New York state’s proposed Fashion Act to reduce the environmental and social impacts of the fashion industry is gaining international attention after Assemblywoman Anna Kelles spoke at the Global Fashion Summit in Copenhagen last week.

State lawmakers continue to work on two measures to improve sustainability and worker protections in the fashion industry as New York is one of the world's leading fashion capitals. 

Kelles, an Ithaca Democrat, has worked on the Fashion Sustainability and Social Accountability Act for the last two years to require companies across all tiers of the fashion supply chain to improve sustainable practices and reduce their carbon footprint. She was one of the summit's featured keynote speakers and addressed more than 1,000 people advocating for a multinational partnership to take legislative action and establish regulations for the first time.

"Governments must be an equal and active partner of the entire industry to achieve human rights and environmental sustainability targets," she said during her roughly eight-minute speech.

The fashion industry is responsible for up to 10% of all greenhouse gas emissions and is one of the leading global sources of child and slave labor.

If it becomes law, the Fashion Act would require all companies in the fashion industry to identify and publish their negative impacts on the environment and human rights, and set targets to reduce the risks. Companies would also be required to report their greenhouse gas emission protocols using international measurements, and track success in achieving their new targets.

The state attorney general's office would release an annual report evaluating compliance, and fine companies that refuse to comply up to 2% of their gross profit. Officials with the state Department of State, the Labor Department and Department of Environmental Conservation would also independently verify compliance.

Kelles touted the need for her legislation in the state and across the globe. 

"Legislative and regulatory action creates an equal playing field and ensures that companies will not be put at a competitive disadvantage for doing the right thing," Kelles said of her legislation to the crowd. This creates an important floor."

The bill died in committee this session as Kelles continues to work with labor unions and build support among large fashion brands, which may pose the greatest pushback. Several large fashion brands have come out in support of the proposed law that would require them to review and improve their sustainability practices. 

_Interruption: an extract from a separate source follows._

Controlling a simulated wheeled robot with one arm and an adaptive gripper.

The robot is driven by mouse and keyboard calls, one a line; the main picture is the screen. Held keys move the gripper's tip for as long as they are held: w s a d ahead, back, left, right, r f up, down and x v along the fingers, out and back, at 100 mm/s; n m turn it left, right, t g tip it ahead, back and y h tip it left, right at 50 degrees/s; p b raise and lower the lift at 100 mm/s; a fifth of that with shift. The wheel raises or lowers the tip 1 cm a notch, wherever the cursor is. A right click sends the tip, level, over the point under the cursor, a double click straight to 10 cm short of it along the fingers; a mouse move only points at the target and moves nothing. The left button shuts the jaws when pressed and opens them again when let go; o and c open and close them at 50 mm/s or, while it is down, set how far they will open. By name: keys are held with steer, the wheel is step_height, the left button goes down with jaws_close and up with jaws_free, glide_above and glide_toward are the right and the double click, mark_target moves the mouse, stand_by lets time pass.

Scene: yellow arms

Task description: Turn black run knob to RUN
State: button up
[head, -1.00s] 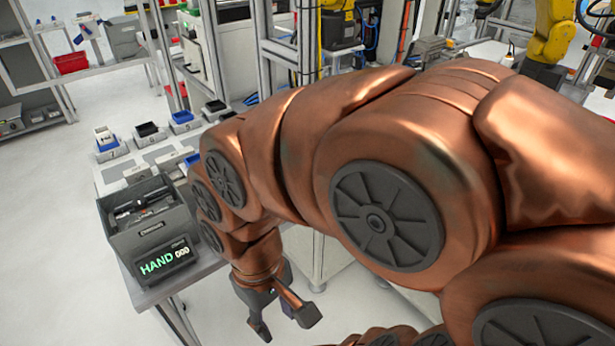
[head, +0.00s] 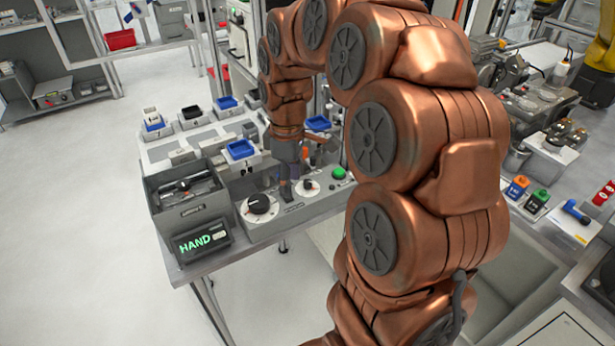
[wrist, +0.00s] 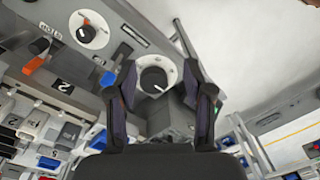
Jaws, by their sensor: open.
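A large black knob (head: 259,203) with a white pointer line sits on a white dial at the left of the grey control panel (head: 270,228). In the wrist view this knob (wrist: 154,79) shows between my fingertips. My gripper (wrist: 160,88) is open and empty, pointing down over the panel; I cannot tell its height above the knob. A smaller black knob (head: 308,186) on a white dial stands further right. The dial lettering is too small to read.
A display (head: 202,240) reading HAND stands left of the panel, before a grey open box (head: 190,205). A green button (head: 338,173) is at the panel's right. Blue bins (head: 240,149) stand behind. In the wrist view an orange lever (wrist: 35,65) lies left.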

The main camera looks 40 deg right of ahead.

"We aren't going to reach that 50% reduction in our total global greenhouse gas emissions if there's no regulation in this industry, of which there's not," the assemblywoman said.

The Global Fashion Agenda, which presents the fashion summit, is tracking efforts to regulate the industry in context of environmental sustainability and human rights. Last month, the European Union officially accepted guidelines that parallel the parameters and proposed changes in the Fashion Act.

Similar legislation has been introduced in four other U.S. states and at the federal level, but fashion leaders are keeping close watch on what changes happen in New York. 

Meanwhile, a measure passed the state Senate for the first time this session to create regulations on companies employing models, influencers, stylists, makeup artists and others in the industry. It stalled in the Assembly.

The Fashion Workers Act would require management companies that book fashion models and other creatives to register with the state, and ensure they are paid in a timely manner. The protections would be created to prevent the industry from controlling a model's finances, job opportunities or exploiting young people.

"I've spoken to some very well-known models who wait months, and in some cases, a year or longer for payment from clients," sponsor Sen. Brad Hoylman-Sigal said. "Modeling is seen in New York as a big boost to an individual's career, and that is true, but it shouldn't come at the cost of getting paid on time or having to pay a deposit to the person who is supposed to get your work and is making money off of you."

The measure would require models in contract be notified when they have royalties that are paid to an agency that may no longer represent them and prohibit agencies from collecting a fee or deposit from a model as a condition of representation.

If it becomes law, it would also set new harassment and discrimination guidelines, and mandate any nude or sexually explicit material complies with state civil rights laws.

Lawmakers ran out of time before session ended to get the measure over the finish line in both houses. Hoylman-Sigal, a Democrat from Manhattan, is hopeful it will get done next year.

"Every worker in New York state, no matter the industry, deserves these types of protections," he said.